There is a fundamental problem with their argument: in November, 1987, Glover made clear in writing that the there could be no settlement until the other Trustees approved any settlement agreement. In August 1988, the plaintiffs could not rely upon Glover’s verbal assurances that he could agree to a settlement in light of his prior written statement. We hold that the plaintiffs had notice that Glover lacked authority to agree to a settlement on behalf of the other Trustees. The district court correctly granted summary judgment in favor of the defendants on the oral contract claim.
B.
Mason & Dixon also argues that the district court erred in granting summary judgment in favor of the defendants on the plaintiffs’ promissory estoppel claim. “An estoppel arises when one party has made a misleading representation to another party and the other party has reasonably relied to his detriment on that representation.” Black v. TIC Investment Corp., 900 F.2d 112, 115 (7th Cir.1990). The plaintiffs claim that they relied to their detriment upon Glover’s assurances when they entered into a new collective bargaining agreement with the Union.

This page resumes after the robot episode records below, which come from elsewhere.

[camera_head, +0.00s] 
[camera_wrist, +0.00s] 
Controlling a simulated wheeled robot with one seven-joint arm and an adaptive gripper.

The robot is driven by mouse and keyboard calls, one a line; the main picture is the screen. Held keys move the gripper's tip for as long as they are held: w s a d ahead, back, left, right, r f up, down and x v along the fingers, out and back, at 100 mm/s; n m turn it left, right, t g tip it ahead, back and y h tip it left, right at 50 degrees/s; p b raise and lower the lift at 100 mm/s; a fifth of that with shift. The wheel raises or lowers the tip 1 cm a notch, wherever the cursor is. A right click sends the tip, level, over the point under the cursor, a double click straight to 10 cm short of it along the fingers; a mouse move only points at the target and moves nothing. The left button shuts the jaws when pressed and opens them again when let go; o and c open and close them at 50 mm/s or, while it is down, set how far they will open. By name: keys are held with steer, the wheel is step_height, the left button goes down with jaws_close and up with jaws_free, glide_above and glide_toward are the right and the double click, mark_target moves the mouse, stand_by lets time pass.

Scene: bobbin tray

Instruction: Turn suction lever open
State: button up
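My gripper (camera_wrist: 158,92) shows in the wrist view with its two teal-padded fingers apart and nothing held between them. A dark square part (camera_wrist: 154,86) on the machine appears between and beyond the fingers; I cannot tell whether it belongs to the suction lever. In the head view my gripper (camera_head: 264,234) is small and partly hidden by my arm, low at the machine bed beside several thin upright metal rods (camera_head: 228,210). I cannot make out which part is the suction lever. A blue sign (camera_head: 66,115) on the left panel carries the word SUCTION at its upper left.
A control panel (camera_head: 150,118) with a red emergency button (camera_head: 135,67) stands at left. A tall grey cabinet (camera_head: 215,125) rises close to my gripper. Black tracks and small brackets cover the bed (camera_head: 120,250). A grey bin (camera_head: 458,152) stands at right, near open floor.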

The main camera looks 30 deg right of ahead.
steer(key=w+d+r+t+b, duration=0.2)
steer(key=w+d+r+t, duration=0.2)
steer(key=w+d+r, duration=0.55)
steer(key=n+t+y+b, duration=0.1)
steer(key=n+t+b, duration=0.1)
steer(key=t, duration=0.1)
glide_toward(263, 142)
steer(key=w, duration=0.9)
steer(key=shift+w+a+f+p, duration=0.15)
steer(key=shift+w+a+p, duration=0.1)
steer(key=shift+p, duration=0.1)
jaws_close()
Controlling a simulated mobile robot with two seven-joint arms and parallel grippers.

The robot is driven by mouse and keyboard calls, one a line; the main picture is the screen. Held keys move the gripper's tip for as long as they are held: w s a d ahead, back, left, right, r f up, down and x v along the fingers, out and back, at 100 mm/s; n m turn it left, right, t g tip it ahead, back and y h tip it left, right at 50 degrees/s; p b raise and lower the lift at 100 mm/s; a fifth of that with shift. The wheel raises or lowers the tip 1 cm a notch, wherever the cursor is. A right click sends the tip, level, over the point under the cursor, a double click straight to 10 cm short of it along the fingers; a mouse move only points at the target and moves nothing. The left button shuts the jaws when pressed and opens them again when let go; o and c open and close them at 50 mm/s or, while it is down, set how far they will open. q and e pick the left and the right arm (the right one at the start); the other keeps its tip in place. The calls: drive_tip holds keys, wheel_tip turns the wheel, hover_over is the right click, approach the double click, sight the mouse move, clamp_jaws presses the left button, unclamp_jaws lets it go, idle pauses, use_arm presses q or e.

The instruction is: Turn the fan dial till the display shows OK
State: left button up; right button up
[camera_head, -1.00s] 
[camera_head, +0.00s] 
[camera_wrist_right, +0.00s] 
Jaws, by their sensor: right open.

We conclude that the plaintiffs’ promissory estoppel action must fail for the same reason that their contract action failed: they could not reasonably rely on Glover’s oral assurances that he had authority to settle the case. Therefore, we need not reach the defendants’ argument that equitable principles are inapplicable to ERISA. See Black, 900 F.2d at 114 (holding that estoppel principles are applicable to a single-employer unfunded welfare benefit plan).1
III.
We Affirm the judgment of the district court.
. The Fund and the trustees also argue that this entire action is preempted by ERISA. But many courts including this court have recognized the validity of equitable claims. See Black, 900 F.2d at 115. Because the district court did not reach the defendants’ preemption argument, we will not address it.